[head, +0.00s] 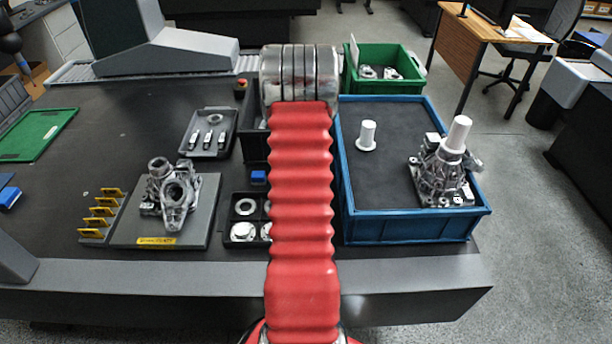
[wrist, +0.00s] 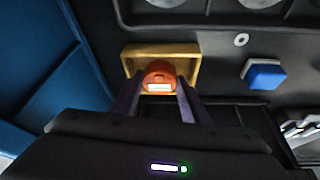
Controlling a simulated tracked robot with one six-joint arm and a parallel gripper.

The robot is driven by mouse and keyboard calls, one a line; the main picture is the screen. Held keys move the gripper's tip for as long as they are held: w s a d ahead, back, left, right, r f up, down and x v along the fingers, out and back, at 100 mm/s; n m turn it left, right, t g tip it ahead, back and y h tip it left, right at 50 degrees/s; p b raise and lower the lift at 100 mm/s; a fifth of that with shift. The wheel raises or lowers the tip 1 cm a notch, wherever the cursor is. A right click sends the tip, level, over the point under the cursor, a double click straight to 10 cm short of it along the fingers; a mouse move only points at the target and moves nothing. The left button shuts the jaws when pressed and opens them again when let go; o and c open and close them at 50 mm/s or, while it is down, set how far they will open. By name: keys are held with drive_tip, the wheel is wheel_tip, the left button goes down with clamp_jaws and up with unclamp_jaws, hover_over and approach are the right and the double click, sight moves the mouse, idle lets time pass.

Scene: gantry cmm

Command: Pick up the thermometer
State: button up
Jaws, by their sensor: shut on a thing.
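The thermometer (wrist: 160,75) appears in the wrist view as a rounded orange-red body with a small white display. My gripper (wrist: 160,86) is shut on it, with one dark finger on each side. A tan, box-like holder (wrist: 184,54) lies behind the thermometer. I cannot tell whether the thermometer is still inside the holder or clear of it. In the head view my red arm covers the middle, and neither the gripper nor the thermometer shows there.
A blue crate (head: 400,232) stands right of my arm; its wall shows at left in the wrist view (wrist: 40,60). A blue block (wrist: 263,75) and a small ring (wrist: 241,39) lie right of the thermometer. A metal casting on a grey plate (head: 135,229) sits left.

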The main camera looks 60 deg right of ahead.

§ **Work required**:
Copy out precisely the lines that begin at the line containing "The robot is" and end at the line containing "State: button up", including both; write nothing else.

§ **Written reply**:
The robot is driven by mouse and keyboard calls, one a line; the main picture is the screen. Held keys move the gripper's tip for as long as they are held: w s a d ahead, back, left, right, r f up, down and x v along the fingers, out and back, at 100 mm/s; n m turn it left, right, t g tip it ahead, back and y h tip it left, right at 50 degrees/s; p b raise and lower the lift at 100 mm/s; a fifth of that with shift. The wheel raises or lowers the tip 1 cm a notch, wherever the cursor is. A right click sends the tip, level, over the point under the cursor, a double click straight to 10 cm short of it along the fingers; a mouse move only points at the target and moves nothing. The left button shuts the jaws when pressed and opens them again when let go; o and c open and close them at 50 mm/s or, while it is down, set how far they will open. By name: keys are held with drive_tip, the wheel is wheel_tip, the left button goes down with clamp_jaws and up with unclamp_jaws, hover_over and approach are the right and the double click, sight moves the mouse, idle lets time pass.

Scene: gantry cmm

Command: Pick up the thermometer
State: button up

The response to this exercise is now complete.